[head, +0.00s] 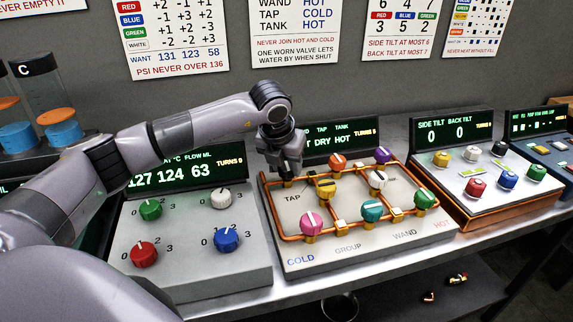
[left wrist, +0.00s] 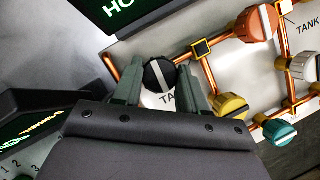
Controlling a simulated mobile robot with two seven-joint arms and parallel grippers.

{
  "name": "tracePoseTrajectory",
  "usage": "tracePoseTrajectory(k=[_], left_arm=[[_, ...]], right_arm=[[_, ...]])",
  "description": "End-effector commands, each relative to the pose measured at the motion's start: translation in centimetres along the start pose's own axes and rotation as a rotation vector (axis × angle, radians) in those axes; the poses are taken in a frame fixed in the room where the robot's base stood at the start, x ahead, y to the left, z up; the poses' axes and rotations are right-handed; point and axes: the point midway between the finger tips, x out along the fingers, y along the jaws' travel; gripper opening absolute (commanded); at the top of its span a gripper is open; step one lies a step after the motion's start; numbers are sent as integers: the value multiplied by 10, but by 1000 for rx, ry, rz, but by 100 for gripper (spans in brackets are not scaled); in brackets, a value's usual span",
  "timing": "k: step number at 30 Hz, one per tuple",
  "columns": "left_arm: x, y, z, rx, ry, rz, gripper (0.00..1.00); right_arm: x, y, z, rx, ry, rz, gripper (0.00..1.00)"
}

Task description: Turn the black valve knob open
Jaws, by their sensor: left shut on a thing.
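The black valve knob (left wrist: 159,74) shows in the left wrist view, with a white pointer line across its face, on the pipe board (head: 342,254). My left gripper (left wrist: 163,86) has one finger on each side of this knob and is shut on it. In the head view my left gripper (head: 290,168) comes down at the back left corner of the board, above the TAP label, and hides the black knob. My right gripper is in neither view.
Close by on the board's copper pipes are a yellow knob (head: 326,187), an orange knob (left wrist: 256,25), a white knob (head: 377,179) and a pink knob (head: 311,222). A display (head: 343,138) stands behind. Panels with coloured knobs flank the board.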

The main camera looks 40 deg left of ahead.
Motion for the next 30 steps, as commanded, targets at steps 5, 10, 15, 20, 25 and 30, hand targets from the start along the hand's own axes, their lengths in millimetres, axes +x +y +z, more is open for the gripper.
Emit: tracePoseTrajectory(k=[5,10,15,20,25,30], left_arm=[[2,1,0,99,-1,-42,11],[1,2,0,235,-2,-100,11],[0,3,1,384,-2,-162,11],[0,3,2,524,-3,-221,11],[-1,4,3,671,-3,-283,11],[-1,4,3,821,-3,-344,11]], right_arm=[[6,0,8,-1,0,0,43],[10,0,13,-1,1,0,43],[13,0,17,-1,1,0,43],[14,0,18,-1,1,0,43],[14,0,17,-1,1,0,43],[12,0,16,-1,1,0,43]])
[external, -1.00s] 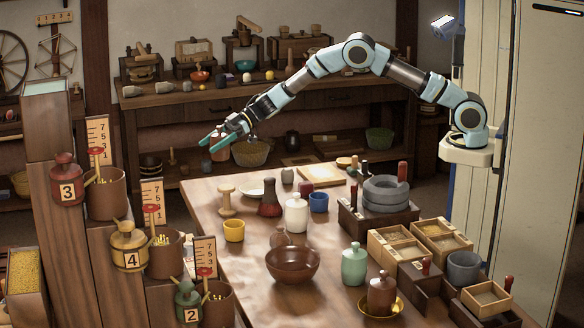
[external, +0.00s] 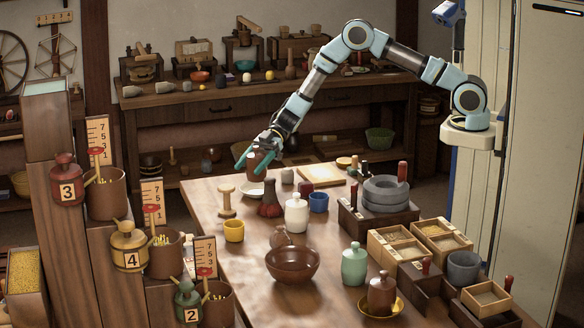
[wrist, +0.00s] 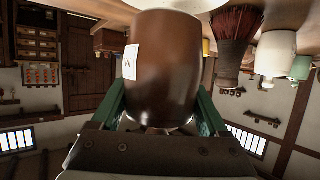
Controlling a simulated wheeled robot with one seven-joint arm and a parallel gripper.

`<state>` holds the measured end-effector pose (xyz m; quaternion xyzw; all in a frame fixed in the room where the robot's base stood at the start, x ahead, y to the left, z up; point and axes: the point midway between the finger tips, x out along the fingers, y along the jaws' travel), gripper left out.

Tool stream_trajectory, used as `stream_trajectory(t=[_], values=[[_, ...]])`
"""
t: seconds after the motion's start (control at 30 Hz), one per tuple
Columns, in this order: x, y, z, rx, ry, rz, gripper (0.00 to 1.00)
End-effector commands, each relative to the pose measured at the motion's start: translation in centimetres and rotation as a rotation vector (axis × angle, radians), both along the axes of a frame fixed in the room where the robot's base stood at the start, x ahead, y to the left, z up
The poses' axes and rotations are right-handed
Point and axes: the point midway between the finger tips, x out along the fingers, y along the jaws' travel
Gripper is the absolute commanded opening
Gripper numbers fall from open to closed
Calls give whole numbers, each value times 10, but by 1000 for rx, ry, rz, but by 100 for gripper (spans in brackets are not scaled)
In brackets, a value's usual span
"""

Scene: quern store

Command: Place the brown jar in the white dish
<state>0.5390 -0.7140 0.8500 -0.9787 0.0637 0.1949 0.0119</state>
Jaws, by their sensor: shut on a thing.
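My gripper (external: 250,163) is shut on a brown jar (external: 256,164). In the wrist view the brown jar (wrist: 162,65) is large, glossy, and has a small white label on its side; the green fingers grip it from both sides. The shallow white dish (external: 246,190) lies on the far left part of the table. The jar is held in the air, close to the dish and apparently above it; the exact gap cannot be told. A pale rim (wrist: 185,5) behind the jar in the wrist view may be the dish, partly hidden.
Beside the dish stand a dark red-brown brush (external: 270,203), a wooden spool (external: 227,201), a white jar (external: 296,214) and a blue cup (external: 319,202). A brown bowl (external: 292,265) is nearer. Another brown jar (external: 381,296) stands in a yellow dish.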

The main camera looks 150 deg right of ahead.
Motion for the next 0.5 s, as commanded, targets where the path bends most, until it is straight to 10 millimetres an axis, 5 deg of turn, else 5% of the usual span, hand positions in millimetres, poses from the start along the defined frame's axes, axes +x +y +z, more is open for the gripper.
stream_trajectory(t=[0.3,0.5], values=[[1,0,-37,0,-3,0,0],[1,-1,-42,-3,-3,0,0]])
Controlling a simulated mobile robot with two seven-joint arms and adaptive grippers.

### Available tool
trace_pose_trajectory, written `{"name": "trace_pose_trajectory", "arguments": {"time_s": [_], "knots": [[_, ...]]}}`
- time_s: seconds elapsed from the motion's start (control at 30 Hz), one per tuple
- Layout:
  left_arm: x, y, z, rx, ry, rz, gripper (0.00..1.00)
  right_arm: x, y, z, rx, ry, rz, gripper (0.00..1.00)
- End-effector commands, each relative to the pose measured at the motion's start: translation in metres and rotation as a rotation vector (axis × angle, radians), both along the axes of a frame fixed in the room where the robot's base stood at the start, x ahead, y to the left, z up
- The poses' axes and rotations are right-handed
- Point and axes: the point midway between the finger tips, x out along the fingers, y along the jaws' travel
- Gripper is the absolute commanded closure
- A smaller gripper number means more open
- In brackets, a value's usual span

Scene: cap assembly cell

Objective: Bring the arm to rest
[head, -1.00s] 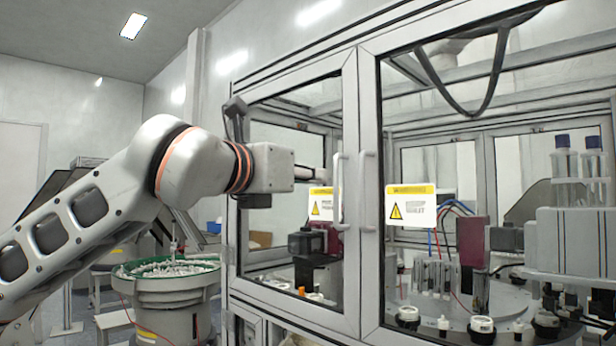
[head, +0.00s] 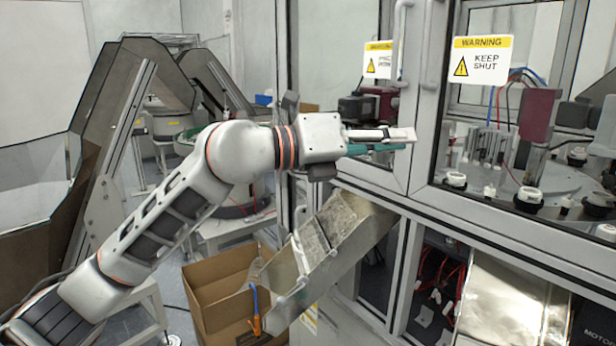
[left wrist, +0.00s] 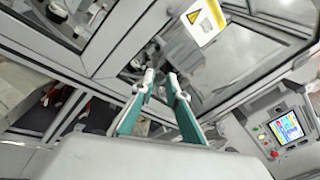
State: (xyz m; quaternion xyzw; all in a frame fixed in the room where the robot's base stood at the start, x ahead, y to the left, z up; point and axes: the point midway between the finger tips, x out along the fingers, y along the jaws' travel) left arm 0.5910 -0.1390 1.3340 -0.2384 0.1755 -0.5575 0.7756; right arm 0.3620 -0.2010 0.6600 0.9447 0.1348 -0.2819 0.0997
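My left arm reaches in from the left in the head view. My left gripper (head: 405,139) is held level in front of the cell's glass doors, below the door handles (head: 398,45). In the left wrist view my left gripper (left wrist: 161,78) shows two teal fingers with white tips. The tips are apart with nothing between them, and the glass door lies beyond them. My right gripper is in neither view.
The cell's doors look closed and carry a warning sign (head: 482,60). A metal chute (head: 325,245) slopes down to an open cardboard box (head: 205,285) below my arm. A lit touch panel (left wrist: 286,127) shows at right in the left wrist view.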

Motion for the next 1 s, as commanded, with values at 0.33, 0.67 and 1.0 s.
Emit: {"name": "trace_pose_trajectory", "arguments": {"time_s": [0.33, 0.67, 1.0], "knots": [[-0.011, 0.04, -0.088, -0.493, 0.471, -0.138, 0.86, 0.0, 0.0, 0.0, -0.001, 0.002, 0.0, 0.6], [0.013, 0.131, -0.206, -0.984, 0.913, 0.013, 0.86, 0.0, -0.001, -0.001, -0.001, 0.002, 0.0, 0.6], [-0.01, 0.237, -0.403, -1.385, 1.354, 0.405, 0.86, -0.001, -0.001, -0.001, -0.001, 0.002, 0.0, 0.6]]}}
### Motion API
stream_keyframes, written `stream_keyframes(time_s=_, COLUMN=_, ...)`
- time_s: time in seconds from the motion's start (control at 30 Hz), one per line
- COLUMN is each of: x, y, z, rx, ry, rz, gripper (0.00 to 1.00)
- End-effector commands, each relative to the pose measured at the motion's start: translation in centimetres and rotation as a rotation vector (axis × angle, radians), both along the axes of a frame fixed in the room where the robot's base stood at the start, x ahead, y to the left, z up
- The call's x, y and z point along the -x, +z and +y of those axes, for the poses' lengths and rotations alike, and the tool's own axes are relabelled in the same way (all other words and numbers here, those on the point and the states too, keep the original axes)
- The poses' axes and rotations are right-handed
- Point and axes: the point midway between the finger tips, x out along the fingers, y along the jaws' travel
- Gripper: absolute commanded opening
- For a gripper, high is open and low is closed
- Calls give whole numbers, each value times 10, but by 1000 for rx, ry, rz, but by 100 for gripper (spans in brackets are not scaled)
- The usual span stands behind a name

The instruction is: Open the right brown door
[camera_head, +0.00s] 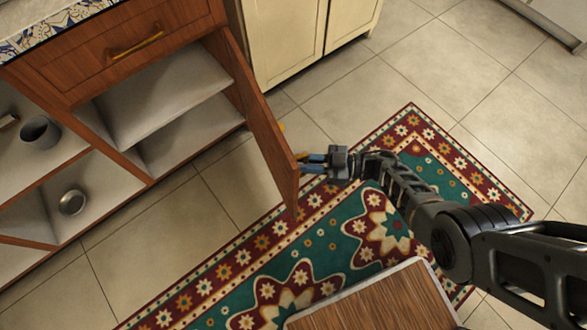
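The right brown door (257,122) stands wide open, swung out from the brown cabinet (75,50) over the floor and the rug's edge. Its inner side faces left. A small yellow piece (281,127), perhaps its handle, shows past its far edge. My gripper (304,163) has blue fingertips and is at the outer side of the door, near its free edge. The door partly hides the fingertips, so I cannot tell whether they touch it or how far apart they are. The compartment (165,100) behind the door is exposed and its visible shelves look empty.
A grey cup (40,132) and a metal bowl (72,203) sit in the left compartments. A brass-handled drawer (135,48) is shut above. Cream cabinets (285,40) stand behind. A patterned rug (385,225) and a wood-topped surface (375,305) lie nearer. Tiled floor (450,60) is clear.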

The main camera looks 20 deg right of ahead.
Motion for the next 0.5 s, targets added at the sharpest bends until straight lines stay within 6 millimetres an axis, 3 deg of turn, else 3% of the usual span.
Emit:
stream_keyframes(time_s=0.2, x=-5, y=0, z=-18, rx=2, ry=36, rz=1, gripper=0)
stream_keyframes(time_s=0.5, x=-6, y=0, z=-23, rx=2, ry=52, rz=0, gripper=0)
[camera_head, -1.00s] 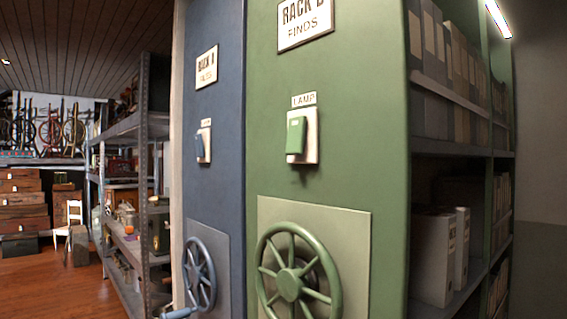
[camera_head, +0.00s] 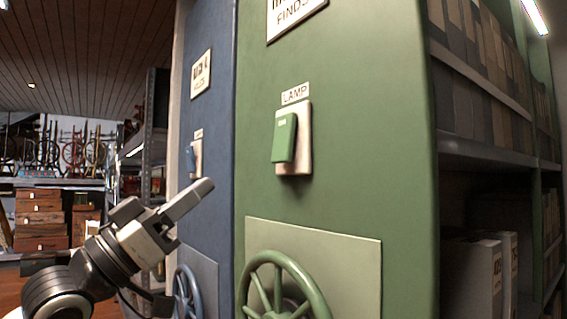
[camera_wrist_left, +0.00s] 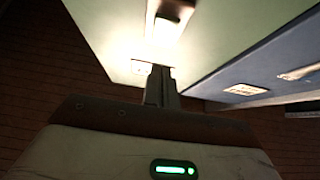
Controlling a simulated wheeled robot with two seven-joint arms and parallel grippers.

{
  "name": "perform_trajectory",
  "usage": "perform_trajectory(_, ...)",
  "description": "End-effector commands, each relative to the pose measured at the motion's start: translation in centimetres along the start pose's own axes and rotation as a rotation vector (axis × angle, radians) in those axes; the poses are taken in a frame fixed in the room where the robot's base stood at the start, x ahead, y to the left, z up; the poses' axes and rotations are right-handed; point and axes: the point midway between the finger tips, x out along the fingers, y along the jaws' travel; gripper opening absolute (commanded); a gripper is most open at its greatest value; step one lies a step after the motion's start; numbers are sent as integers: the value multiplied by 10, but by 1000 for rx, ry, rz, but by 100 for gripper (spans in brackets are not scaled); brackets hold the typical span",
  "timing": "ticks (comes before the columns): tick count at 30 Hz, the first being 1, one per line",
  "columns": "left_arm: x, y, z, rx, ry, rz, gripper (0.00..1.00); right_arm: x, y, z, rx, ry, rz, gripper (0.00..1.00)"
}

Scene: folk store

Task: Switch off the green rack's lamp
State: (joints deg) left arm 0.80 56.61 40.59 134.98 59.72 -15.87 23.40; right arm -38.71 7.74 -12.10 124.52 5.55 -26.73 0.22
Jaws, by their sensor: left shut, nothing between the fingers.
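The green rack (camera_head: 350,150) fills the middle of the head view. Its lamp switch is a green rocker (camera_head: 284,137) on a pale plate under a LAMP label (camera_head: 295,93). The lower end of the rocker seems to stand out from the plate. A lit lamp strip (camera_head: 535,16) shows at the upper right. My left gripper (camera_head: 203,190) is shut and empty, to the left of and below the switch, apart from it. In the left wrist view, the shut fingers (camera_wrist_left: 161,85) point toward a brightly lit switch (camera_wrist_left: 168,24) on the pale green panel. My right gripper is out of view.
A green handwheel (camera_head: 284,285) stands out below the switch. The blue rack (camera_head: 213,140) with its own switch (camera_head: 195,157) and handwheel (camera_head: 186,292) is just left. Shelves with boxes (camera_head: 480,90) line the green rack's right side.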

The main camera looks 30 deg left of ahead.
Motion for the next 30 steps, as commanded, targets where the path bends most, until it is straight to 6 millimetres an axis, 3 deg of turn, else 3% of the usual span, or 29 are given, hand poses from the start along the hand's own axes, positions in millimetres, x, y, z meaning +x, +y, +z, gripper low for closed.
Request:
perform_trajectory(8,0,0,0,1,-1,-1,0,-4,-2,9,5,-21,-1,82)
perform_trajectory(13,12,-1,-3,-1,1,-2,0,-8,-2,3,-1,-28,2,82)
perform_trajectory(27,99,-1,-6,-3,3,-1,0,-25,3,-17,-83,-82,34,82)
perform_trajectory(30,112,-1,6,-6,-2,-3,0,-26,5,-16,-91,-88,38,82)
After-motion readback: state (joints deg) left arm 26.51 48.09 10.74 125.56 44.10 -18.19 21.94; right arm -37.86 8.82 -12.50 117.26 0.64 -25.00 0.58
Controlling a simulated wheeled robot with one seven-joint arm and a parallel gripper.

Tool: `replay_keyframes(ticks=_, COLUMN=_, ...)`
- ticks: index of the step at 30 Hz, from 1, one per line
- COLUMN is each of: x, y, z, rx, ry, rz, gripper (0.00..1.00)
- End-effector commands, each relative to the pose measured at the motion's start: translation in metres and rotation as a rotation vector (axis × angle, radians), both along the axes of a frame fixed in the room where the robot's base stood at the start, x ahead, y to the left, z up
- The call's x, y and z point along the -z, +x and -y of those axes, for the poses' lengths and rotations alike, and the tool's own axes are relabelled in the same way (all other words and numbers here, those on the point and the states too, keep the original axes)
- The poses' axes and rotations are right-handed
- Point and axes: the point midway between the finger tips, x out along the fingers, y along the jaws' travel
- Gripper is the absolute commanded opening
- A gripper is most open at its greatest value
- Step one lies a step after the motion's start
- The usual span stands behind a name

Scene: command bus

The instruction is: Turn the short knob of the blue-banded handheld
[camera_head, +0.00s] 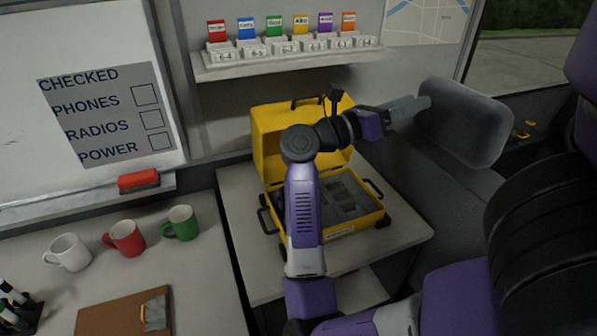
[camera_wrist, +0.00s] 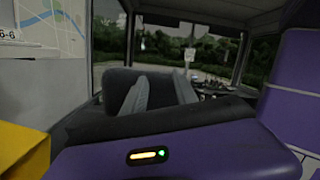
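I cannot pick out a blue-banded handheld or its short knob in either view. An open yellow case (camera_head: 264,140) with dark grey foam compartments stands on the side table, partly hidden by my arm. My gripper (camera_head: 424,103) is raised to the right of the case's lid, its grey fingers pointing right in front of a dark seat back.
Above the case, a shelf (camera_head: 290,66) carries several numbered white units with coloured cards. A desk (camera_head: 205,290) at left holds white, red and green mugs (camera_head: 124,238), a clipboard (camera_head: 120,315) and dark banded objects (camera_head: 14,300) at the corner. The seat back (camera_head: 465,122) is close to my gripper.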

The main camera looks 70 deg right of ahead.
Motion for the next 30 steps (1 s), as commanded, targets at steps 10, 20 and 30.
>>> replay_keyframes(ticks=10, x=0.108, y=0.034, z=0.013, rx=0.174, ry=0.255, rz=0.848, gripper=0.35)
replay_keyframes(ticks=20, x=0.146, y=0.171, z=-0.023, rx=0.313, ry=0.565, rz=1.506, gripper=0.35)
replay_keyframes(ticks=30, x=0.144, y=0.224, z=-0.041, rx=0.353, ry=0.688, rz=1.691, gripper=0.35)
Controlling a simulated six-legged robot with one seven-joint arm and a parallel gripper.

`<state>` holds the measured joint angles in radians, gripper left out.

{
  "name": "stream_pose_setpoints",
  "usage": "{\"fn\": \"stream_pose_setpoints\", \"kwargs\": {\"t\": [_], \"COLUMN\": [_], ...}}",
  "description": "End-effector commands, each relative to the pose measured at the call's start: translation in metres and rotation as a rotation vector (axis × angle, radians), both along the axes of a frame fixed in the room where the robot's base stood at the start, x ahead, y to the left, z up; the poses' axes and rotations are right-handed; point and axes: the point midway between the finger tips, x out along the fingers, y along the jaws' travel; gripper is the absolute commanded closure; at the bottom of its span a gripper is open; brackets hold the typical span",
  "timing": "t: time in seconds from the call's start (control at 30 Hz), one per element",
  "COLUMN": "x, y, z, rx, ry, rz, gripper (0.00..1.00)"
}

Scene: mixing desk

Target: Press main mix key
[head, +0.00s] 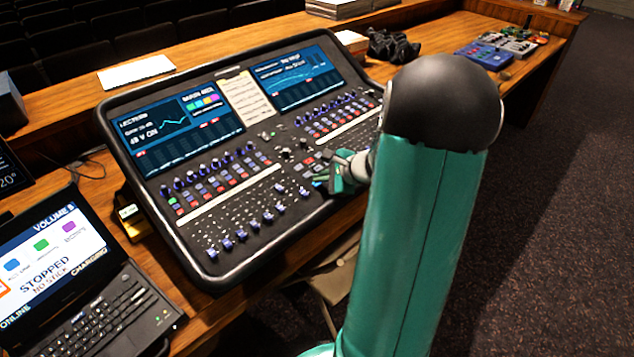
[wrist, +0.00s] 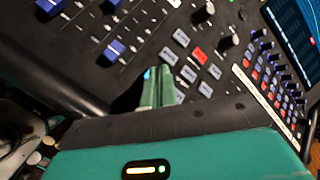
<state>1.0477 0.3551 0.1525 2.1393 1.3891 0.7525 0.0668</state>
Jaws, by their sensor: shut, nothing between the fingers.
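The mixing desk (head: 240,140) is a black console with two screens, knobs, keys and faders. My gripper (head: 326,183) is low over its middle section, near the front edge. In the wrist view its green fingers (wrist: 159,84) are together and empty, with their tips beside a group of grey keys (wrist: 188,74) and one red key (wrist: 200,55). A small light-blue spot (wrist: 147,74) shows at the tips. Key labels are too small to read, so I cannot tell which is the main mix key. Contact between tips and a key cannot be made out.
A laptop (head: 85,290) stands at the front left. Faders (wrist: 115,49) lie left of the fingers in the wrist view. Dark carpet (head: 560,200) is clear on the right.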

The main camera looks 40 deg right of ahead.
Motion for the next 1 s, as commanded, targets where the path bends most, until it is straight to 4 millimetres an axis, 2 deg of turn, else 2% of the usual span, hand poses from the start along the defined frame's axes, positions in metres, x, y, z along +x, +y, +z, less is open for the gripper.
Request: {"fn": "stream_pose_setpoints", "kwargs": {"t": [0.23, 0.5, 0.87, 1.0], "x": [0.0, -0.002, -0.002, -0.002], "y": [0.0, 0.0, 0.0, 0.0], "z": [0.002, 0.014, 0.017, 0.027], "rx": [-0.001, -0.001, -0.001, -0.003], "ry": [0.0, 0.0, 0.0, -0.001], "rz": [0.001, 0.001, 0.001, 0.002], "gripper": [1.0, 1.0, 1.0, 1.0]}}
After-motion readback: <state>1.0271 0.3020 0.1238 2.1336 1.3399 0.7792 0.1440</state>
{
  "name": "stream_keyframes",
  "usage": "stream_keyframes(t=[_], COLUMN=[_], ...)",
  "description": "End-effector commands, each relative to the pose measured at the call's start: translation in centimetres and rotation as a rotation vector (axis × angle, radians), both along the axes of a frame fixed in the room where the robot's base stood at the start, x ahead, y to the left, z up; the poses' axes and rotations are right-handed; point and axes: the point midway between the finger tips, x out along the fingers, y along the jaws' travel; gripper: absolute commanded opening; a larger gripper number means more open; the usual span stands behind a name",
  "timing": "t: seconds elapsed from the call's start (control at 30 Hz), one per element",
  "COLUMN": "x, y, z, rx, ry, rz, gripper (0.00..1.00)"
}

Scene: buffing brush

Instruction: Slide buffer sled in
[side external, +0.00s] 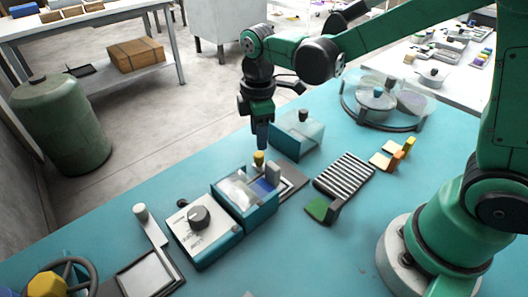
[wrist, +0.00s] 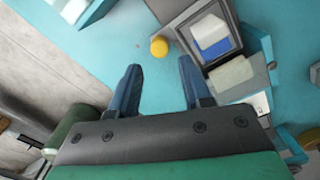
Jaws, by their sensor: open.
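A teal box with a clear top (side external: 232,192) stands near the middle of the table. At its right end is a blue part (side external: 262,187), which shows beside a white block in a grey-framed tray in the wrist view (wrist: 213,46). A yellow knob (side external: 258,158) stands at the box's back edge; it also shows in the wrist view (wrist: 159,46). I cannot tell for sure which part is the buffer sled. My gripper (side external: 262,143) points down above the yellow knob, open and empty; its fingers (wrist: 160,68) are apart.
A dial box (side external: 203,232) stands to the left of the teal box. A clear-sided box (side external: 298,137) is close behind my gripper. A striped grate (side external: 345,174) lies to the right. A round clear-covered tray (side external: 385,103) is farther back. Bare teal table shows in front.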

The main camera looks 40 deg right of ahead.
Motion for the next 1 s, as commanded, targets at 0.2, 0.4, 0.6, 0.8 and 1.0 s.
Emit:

_ _ _ _ _

_What to do:_ Copy out all lines above that include the string "Task".

_Complete output:_
Task description: Turn the black valve knob open
Task: Switch off the green rack's lamp

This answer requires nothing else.